中でも特に印象に残ったのが、第1章のWhy型思考に出てくる問いです。

【演習問題】

「ドローンについて調べて報告して」と上司やお客様から言われました。
次に取るべきアクションを1分間でなるべく多く挙げてください(目安:10項目)。

最初、私は「インターネットで検索する」「ChatGPTに聞いてみる?」など、
“調べ方”に関するHOWのアクションを思い浮かべました。

でも途中で、「そもそも依頼主はなぜドローンについて知りたいんだろう?」「この情報をどう使うんだろう?」と疑問に思ったんです。
それを聞いてからでないと、的外れな調査をしてしまうかもしれないと気づきました。

本書ではこの問いについて、「アクションは大きく2つに分類できる」と解説されています。

  • HOWのアクション:ドローンについて調べるための具体的行動
  • WHYのアクション:なぜそれを調べる必要があるのか、目的を確認する行動

ここでの気づきは、問題をすぐに解こうとするのではなく、
まず「この問題は何なのか?」と捉え直すこと──それこそがメタ思考だということです。

私自身の反省点としては、WHYの視点にたどり着きはしたものの、
そのWHYからどんな仮説が考えられるかまで掘り下げる力がまだ足りていないことに気づけました。

メタ思考が仕事にどう役立つか

  • 複雑な議論で話が噛み合わないとき、「問いの前提」がずれていることに気づける
  • 会話や仕様検討で「この議論、何の構造を見てる?」と整理する視点が持てる
  • PRDやレビューで「判断軸」を言語化しやすくなる

…と言いたいところですが、正直まだ、本を読んだだけでそこまで実践できるほどではありません。

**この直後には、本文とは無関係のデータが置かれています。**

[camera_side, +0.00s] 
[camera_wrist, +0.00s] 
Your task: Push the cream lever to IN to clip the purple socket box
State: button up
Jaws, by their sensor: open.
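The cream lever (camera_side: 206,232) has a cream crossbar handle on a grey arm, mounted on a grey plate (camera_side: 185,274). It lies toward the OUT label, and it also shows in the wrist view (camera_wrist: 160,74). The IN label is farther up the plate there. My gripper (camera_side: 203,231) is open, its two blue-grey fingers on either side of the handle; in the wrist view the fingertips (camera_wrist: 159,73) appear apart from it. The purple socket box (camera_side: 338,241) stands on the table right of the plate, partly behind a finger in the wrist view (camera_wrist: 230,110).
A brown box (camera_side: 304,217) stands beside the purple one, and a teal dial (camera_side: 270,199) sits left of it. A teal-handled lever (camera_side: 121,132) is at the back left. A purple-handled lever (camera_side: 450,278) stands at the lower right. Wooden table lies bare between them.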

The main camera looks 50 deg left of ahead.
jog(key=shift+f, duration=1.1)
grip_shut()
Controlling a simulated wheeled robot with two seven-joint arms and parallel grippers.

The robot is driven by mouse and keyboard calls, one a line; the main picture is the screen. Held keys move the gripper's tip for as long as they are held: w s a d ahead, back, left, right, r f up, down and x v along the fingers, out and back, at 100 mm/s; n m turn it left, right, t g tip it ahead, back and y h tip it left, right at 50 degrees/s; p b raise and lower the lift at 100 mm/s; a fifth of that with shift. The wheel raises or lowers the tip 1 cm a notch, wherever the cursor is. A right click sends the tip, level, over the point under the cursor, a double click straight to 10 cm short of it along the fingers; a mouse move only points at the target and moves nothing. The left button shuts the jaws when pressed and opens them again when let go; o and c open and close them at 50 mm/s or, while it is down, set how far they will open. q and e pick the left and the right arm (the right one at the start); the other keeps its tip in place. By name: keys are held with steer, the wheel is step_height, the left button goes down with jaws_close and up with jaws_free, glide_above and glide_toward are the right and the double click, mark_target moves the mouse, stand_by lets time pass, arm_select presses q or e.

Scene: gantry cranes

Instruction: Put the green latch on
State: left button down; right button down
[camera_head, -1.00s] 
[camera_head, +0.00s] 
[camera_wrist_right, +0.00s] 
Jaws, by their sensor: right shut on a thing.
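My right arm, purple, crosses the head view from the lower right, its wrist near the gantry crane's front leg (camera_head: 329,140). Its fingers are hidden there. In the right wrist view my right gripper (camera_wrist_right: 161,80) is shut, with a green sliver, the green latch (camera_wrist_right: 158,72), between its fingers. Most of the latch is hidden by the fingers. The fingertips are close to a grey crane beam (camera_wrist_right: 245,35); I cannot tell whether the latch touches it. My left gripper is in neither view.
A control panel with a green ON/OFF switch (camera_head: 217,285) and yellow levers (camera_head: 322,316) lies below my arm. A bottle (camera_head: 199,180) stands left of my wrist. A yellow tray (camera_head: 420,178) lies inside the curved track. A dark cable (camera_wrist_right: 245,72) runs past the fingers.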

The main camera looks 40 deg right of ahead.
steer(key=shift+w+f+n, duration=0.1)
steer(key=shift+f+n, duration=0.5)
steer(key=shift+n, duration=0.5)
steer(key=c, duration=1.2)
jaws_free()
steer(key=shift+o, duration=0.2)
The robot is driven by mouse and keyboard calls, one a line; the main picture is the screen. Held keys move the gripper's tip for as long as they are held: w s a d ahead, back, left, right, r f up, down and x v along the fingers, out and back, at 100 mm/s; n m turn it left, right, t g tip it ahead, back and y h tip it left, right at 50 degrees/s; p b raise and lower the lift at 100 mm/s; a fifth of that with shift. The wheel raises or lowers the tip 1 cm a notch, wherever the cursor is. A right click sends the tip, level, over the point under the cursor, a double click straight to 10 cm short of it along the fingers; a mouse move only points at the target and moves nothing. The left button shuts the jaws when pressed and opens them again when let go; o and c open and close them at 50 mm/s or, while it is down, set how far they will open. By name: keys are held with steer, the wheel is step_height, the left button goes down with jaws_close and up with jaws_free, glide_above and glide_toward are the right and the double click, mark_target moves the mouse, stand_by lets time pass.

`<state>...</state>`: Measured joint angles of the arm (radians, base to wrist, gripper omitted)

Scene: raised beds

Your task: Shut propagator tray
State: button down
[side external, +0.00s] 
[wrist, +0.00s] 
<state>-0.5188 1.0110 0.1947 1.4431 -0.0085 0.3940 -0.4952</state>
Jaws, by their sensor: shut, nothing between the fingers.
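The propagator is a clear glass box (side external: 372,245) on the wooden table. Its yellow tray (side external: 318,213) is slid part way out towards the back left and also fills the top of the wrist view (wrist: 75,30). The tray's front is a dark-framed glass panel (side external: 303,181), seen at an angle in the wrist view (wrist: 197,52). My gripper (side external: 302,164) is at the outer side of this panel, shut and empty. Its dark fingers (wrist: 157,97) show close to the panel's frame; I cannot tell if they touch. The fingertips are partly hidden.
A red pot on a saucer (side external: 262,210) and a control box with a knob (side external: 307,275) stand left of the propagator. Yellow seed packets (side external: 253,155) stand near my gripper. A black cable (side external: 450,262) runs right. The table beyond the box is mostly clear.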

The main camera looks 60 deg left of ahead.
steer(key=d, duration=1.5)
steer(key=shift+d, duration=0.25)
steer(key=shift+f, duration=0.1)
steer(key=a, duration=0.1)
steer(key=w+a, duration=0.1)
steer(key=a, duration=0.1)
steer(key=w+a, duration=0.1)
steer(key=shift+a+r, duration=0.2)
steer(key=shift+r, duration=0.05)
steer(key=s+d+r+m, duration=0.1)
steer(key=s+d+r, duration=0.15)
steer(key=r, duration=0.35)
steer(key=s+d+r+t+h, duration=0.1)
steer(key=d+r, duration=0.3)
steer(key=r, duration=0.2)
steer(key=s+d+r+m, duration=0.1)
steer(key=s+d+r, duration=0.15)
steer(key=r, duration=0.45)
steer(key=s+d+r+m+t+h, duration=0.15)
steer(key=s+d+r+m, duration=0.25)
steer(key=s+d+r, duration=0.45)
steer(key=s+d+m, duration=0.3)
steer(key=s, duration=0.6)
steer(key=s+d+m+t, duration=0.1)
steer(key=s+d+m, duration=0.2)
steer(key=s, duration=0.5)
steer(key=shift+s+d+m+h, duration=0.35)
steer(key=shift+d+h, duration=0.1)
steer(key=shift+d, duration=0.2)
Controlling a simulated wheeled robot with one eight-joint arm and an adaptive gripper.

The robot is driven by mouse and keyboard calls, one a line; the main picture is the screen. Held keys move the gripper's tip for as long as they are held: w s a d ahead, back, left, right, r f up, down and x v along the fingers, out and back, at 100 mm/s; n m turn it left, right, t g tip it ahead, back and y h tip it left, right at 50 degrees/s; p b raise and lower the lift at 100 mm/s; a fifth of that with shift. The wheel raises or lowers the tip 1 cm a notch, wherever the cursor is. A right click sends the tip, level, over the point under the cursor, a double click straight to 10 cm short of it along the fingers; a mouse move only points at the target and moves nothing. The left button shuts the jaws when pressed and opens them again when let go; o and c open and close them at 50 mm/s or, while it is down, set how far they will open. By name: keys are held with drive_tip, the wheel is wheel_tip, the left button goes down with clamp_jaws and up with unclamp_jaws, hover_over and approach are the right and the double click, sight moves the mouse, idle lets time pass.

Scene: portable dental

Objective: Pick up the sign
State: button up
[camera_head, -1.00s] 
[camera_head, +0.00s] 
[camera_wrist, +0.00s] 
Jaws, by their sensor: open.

これまでの思考のクセや“思考停止”しがちな習慣は、そんなに簡単には変わらないものだと実感しました。

でも、まず「気づけるようになる」ことがスタートライン。
私はこの本を通じて、

  • 「話がうまい人」や「瞬時にアイデアを出せる人」は、特別な脳を持っているのではなく、
  • 考え方のパターンや発想の型を、日々の中で自然とトレーニングしているんだ

ということに気づきました。

そして、自分にもその型を身につける可能性があると感じられたことが一番の収穫でした。

この本のやさしいところ

技術書や自己啓発書は、読んだあとに「なるほど」と思っても、
時間が経つと忘れてしまって、結局読む前とあまり変わらない…という経験、ありますよね。

この本のいいところは、読後に継続するためのヒントを与えてくれることです。

📌 メタ思考を鍛えるための3つのヒント
  1. 自分に「ツッコミ」を入れる
     熱中しているときほど、冷静な“もう一人の自分”を意識する。

  2. 性格が悪くなる
     他人の意見を鵜呑みにせず、自分の頭で考える「距離感」を持つ。
     → 私は、すぐ「なるほど〜」と人の意見に同調しがちなのでこれは刺さりました…!

  3. 共通点探し
     「一見違うけれど、共通点のあるもの」を探す。
     微妙な抽象度を見極めるトレーニングが必要。

これらを意識するだけでも、日々の中でメタ思考の習慣が身についていく気がしました。
私もこの3つを心に留めて、業務に向き合っていきたいと思います。

まとめ:メタ思考はスキルであり、習慣である

メタ思考は決して難しい概念ではなく、“考え方のレイヤーを一段上げる”だけで起きる変化です。

  • 違和感に正直になる
  • 問いそのものを疑ってみる
  • 会話中に気になることは流さず、質問したり深掘ってみる

そんな小さな習慣の積み重ねが、
思考の解像度を上げ、より良い判断や選択につながるのだと感じました。